> [AIM] Pick out all lines with the word "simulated" from the records that follow.

> [ENTRIES SHOWN]
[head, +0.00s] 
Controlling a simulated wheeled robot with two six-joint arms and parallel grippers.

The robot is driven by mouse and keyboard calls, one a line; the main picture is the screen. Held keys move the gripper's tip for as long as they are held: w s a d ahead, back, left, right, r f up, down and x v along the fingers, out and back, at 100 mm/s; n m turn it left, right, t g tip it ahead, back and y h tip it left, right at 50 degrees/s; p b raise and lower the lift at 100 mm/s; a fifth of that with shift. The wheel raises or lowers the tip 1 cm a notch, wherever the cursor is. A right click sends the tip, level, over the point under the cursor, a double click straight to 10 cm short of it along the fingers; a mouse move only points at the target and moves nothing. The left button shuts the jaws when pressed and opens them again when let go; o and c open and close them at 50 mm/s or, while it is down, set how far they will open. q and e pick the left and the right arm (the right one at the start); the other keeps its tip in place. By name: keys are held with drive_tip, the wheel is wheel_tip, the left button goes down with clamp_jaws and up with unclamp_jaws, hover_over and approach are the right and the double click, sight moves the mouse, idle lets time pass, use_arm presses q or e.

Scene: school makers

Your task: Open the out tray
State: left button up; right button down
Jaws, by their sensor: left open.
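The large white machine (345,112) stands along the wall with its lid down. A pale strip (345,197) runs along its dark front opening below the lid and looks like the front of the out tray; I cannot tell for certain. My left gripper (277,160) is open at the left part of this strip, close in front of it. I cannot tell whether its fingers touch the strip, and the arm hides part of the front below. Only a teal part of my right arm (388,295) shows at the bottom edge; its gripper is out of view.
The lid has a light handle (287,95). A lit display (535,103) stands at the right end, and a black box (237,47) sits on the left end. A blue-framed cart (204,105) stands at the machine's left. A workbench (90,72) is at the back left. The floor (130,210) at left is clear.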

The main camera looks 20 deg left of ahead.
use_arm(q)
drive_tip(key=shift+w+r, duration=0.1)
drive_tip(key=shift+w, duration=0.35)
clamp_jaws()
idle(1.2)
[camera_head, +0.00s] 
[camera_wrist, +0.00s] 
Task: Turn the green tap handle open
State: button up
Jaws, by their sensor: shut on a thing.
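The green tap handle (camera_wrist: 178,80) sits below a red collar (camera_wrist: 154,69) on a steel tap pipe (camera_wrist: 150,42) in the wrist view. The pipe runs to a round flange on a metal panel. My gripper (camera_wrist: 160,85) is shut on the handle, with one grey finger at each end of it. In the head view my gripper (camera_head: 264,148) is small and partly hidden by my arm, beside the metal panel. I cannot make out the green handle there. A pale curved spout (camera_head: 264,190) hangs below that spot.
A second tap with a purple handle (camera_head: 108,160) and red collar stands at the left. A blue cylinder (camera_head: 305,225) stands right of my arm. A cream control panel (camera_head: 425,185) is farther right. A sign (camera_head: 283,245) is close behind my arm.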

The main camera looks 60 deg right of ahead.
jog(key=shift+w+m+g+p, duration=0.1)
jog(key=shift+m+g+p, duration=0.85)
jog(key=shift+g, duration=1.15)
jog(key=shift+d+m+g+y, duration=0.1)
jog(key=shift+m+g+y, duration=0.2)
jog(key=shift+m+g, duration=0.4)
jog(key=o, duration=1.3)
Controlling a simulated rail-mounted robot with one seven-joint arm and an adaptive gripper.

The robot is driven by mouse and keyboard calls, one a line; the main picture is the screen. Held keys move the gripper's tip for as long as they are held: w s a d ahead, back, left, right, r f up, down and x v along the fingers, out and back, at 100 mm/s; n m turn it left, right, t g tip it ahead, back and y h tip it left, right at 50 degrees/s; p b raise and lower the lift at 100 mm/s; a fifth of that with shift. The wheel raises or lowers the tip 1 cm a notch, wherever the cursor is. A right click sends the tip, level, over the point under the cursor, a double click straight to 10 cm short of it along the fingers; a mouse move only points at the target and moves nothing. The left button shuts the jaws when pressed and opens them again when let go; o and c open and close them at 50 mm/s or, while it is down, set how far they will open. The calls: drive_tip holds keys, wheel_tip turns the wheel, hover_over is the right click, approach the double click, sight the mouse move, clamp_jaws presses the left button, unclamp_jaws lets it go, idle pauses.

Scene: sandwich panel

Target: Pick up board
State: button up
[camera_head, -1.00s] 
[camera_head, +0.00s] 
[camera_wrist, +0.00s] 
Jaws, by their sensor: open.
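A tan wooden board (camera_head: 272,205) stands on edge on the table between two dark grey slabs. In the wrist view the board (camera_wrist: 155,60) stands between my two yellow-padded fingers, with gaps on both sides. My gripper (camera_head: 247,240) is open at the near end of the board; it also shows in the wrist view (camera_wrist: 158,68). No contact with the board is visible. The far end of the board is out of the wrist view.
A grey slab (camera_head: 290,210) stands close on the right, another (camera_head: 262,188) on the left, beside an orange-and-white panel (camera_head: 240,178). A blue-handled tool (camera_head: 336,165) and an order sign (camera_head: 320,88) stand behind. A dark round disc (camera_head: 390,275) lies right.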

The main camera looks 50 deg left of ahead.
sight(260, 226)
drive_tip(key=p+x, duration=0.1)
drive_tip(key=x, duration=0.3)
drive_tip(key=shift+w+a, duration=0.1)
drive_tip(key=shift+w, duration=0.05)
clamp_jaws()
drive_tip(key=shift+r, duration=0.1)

> [SOLUTION TO THE PROBLEM]
Controlling a simulated wheeled robot with two six-joint arms and parallel grippers.
Controlling a simulated rail-mounted robot with one seven-joint arm and an adaptive gripper.

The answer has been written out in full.